━━ DATA LINES
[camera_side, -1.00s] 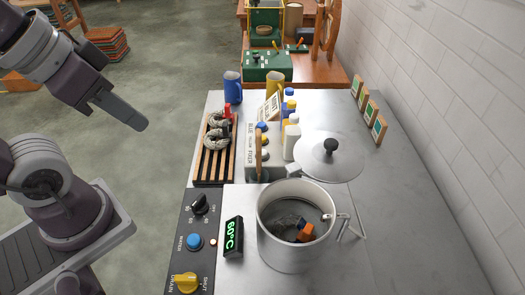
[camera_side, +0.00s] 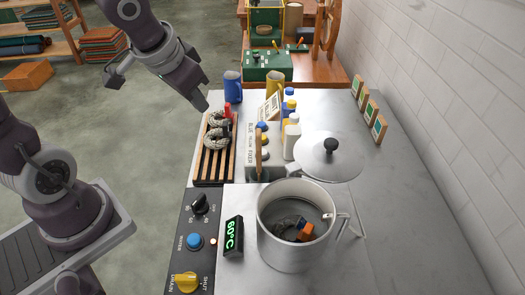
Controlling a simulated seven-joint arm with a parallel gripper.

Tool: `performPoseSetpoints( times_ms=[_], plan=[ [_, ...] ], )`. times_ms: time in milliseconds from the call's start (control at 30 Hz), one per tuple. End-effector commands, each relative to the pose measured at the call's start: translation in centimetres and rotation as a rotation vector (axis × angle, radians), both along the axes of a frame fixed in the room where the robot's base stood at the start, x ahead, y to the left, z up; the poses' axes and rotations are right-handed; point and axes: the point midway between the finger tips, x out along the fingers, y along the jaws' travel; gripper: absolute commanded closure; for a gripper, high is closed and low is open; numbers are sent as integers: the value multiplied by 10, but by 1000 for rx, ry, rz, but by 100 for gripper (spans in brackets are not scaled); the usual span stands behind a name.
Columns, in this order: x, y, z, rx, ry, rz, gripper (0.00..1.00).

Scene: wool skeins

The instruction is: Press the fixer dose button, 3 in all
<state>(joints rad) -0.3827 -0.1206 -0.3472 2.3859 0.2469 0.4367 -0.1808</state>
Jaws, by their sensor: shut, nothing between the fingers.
━━━━
**EXERCISE INSTRUCTIONS**:
Leave out the pictures and restate everything else word for word.

**PROBLEM SOLUTION**:
[camera_side, -1.00s] 
[camera_side, +0.00s] 
Controlling a simulated seven-joint arm with a parallel gripper.

Tool: `performPoseSetpoints( times_ms=[_], plan=[ [_, ...] ], )`. times_ms: time in milliseconds from the call's start (control at 30 Hz), one per tuple. End-effector commands, each relative to the pose measured at the call's start: translation in centimetres and rotation as a rotation vector (axis × angle, radians), both along the axes of a frame fixed in the room where the robot's base stood at the start, x ahead, y to the left, z up; the poses' axes and rotations are right-handed; point and axes: the point midway between the finger tips, x out along the fingers, y along the jaws' travel; gripper: absolute commanded closure; for a gripper, high is closed and low is open; numbers are sent as integers: the value multiplied by 10, but by 1000 for rx, ry, rz, but by 100 for gripper (spans in brackets are not scaled); the usual span stands behind a name.
Columns, in this order: x, y, z, rx, ry, rz, gripper (0.00..1.00).

Scene: wool skeins

The instruction is: Press the fixer dose button, 3 in all
<state>(joints rad) -0.3827 -0.1206 -0.3472 2.3859 0.2469 0.4367 -0.1808</state>
Jaws, by their sensor: shut, nothing between the fingers.

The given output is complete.